Других подробностей собеседник не знал. Положив трубку, директор позвонил начальнику смены – никто не ответил. Он торопливо оделся и выбежал на улицу. Вскоре подъехал дежурный автобус станции. Что могло произойти? Кроме того, что пар мог разорвать одну из труб, ничего в голову не приходило. Такая авария – дело весьма хлопотное, но в общем заурядное. Когда автобус въехал на территорию ЧАЭС, Брюханов понял, что все гораздо хуже – верхушка здания четвертого энергоблока исчезла. Сердце дрогнуло. «Это моя тюрьма», – вырвалось у него[138]

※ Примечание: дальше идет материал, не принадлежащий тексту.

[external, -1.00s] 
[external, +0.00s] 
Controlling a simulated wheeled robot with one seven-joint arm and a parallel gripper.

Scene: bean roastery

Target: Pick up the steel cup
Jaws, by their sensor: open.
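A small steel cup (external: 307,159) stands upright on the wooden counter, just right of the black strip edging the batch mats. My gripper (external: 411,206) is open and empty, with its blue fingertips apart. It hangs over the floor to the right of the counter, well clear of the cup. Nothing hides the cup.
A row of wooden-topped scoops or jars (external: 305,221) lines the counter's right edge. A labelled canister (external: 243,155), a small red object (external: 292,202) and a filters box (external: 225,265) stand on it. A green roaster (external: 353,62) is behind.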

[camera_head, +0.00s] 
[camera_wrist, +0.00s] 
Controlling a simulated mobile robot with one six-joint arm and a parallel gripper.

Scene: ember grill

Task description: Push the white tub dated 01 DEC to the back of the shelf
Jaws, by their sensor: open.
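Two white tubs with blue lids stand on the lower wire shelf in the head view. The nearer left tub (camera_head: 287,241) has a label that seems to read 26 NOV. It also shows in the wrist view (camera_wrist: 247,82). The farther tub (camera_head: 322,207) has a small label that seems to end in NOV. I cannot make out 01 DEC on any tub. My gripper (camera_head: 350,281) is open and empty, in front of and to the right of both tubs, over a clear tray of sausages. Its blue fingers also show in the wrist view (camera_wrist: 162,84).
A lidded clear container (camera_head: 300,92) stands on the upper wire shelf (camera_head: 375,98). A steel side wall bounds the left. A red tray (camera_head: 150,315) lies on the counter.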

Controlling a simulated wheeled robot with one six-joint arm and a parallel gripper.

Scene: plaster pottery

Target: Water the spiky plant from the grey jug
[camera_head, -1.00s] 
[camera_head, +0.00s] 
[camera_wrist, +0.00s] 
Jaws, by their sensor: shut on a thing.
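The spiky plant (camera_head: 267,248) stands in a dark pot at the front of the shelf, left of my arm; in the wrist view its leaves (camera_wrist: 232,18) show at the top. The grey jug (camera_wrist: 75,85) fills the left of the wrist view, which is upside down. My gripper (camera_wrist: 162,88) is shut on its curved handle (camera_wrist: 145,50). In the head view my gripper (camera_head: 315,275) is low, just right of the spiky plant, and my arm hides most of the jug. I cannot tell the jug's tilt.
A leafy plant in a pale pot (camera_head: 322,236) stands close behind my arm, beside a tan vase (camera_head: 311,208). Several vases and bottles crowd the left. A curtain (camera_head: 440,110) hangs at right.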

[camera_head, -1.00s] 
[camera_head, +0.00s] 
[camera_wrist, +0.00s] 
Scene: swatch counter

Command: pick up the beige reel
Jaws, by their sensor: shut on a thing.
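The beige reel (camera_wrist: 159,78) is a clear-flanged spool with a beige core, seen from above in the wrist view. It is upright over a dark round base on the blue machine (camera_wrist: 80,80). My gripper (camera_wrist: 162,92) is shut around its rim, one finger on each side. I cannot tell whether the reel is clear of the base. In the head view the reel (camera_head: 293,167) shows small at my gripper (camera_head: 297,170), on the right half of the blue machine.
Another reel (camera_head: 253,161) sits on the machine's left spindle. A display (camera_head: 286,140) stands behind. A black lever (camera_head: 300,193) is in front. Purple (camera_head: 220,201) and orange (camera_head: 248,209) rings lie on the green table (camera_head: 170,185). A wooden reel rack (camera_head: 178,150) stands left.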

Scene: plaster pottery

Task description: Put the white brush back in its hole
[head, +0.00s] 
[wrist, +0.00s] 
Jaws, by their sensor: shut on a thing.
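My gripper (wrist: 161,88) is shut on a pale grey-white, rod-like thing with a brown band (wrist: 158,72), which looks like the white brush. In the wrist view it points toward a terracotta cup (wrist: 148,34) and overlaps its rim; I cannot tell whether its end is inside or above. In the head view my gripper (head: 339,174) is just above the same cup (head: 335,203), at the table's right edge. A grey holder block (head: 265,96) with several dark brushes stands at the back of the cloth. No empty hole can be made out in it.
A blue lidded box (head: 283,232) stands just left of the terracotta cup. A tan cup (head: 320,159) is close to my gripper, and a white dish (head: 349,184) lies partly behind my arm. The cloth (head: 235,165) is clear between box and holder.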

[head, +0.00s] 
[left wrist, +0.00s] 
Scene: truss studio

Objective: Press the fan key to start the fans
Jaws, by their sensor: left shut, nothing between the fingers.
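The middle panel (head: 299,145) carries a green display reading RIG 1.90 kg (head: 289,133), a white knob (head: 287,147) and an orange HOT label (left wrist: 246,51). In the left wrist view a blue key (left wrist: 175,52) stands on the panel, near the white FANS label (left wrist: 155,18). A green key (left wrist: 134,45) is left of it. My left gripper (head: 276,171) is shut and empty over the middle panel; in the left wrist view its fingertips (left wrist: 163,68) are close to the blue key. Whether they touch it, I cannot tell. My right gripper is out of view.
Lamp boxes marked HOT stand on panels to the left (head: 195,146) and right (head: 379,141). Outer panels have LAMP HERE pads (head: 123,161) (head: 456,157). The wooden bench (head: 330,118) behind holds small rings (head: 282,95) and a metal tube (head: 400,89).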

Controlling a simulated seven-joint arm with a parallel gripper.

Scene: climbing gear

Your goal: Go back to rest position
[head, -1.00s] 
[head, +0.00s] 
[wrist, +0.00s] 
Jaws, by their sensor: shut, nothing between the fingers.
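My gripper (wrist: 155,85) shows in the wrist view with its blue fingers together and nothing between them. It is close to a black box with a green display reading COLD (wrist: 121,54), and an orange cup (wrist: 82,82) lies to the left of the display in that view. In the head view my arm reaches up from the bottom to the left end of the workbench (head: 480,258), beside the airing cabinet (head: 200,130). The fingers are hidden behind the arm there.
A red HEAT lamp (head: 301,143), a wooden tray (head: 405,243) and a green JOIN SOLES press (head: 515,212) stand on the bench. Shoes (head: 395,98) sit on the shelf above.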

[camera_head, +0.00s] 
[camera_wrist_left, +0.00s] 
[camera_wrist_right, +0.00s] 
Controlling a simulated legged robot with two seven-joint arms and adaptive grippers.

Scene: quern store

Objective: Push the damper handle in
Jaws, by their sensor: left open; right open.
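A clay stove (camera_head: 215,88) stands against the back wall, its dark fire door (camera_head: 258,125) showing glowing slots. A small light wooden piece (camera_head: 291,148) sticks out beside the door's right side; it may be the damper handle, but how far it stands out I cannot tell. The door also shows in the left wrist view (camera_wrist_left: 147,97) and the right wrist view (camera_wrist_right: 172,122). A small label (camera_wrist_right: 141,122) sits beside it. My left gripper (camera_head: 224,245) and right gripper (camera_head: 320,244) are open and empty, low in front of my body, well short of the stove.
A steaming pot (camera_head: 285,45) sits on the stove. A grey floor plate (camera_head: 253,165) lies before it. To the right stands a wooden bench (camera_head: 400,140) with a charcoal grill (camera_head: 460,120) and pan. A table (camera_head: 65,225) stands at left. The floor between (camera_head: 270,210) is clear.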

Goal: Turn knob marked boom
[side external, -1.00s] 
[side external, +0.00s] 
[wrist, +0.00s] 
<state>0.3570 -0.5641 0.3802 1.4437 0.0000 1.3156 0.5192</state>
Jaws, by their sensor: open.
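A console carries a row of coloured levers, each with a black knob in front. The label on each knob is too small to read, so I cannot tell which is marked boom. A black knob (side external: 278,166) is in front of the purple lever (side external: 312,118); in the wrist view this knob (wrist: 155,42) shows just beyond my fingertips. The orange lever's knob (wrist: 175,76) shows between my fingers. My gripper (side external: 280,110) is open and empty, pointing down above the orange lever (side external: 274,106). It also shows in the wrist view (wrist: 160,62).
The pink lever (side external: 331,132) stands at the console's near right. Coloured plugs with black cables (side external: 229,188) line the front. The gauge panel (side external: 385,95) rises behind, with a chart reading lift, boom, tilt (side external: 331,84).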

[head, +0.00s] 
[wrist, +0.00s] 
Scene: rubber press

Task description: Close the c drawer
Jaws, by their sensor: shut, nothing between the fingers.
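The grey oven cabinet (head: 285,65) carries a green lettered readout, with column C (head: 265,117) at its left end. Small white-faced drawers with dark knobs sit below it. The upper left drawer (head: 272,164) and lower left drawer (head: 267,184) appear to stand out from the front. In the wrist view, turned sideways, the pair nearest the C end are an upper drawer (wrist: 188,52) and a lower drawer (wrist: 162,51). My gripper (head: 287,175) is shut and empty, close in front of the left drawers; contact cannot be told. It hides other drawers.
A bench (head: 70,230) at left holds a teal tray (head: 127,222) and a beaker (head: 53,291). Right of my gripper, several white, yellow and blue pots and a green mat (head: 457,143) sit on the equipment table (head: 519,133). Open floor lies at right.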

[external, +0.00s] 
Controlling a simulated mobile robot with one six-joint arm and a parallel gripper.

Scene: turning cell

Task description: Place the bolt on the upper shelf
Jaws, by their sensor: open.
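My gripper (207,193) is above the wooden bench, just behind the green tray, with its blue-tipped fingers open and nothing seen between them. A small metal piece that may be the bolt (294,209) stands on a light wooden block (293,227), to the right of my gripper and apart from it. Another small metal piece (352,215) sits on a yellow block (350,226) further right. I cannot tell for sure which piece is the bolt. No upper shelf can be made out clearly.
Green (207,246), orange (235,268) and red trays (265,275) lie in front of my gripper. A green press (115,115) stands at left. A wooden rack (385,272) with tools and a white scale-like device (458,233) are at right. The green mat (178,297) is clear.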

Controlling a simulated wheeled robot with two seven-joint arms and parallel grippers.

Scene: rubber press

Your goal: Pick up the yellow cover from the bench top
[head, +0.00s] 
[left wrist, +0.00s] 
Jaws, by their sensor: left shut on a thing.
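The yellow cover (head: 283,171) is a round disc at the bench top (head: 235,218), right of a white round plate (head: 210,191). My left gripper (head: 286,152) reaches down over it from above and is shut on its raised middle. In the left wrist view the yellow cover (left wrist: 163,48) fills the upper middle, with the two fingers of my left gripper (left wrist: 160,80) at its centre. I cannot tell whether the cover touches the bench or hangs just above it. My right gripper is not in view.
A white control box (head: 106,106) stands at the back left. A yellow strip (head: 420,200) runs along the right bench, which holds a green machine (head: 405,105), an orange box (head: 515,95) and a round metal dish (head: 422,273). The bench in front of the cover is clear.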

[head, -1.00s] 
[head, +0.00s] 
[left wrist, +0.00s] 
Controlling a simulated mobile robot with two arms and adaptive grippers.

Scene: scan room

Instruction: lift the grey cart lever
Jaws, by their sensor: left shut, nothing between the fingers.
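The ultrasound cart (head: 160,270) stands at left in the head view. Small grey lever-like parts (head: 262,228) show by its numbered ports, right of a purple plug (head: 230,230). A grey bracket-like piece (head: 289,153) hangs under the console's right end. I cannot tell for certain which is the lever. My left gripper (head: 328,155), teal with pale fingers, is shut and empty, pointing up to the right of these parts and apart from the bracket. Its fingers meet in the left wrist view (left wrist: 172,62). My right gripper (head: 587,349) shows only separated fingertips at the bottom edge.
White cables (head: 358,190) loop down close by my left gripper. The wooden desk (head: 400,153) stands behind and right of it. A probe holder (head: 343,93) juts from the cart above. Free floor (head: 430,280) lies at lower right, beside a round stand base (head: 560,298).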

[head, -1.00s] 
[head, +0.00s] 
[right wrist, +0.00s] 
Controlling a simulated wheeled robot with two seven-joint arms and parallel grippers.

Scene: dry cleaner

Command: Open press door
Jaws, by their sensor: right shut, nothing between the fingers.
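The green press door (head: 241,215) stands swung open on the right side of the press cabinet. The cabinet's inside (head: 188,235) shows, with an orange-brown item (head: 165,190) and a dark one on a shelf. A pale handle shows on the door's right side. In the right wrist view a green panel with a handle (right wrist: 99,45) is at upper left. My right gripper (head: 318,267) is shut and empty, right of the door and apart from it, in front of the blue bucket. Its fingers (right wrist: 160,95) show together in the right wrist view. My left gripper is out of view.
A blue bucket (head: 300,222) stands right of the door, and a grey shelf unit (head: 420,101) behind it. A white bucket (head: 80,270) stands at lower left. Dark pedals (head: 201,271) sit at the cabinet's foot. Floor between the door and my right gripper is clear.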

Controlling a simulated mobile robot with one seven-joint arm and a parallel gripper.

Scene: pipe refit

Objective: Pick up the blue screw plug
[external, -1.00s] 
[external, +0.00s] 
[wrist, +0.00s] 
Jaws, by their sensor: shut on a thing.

.Надежде не осталось места. Пришло время распрощаться с прежней жизнью: успешной карьерой, креслом в зале Дворца съездов, государственными наградами. Брюханов знал, что отвечать придется ему, кто бы ни был виноват. В 1930-е за аварии на производстве тысячи руководителей приговаривали к длительным срокам заключения (если не к расстрелу) по ложным обвинениям в измене родине или вредительстве. Режим смягчился, но какое бы бедствие ни случилось, директор предприятия непременно становился козлом отпущения. Брюханов, человек и так немногословный, погрузился в полное молчание. Те, кто видел его в ночь на 26 апреля, запомнили, что он выглядел не только напряженным, но и подавленным. «Он был в состоянии шока, заторможен»[139]
.Как бы ясно Брюханов ни понимал, что его дела плохи, ему следовало точно оценить обстановку и установить причину аварии. Оказавшись у себя в кабинете, он набрал номер Бориса Рогожкина – начальника ночной смены станции. Но Рогожкин не брал трубку. Затем директор велел созвать в административный корпус руководителей подразделений всех служб и цехов. Дежурная телефонистка по приказу Рогожкина уже обзванивала их по очереди. Брюханов спросил, почему не включено аварийное оповещение – передача записанного сообщения всей номенклатуре. Телефонистка ответила, что не знает, какую пленку ставить, ведь никто ничего толком не объяснил. Он приказал объявить «общую аварию» – высший уровень угрозы. Это значило, что последствия могли выйти за пределы атомной электростанции. Брюханов до сих пор не знал, что случилось, но увиденное производило тяжелое впечатление.
Так и не найдя никого, кто рассказал бы подробно об аварии, Брюханов решил разобраться лично и побежал к четвертому энергоблоку. Споткнувшись по пути несколько раз о куски графита (и даже пнув один из них), он гнал мысль о том, что графит могло выбросить взрывом в активной зоне – это казалось невероятным. Добравшись до здания баллонной системы аварийного охлаждения реактора, директор увидел, что оно разрушено; этого было достаточно, чтобы понять масштаб аварии. Брюханов тем же путем вернулся на рабочее место.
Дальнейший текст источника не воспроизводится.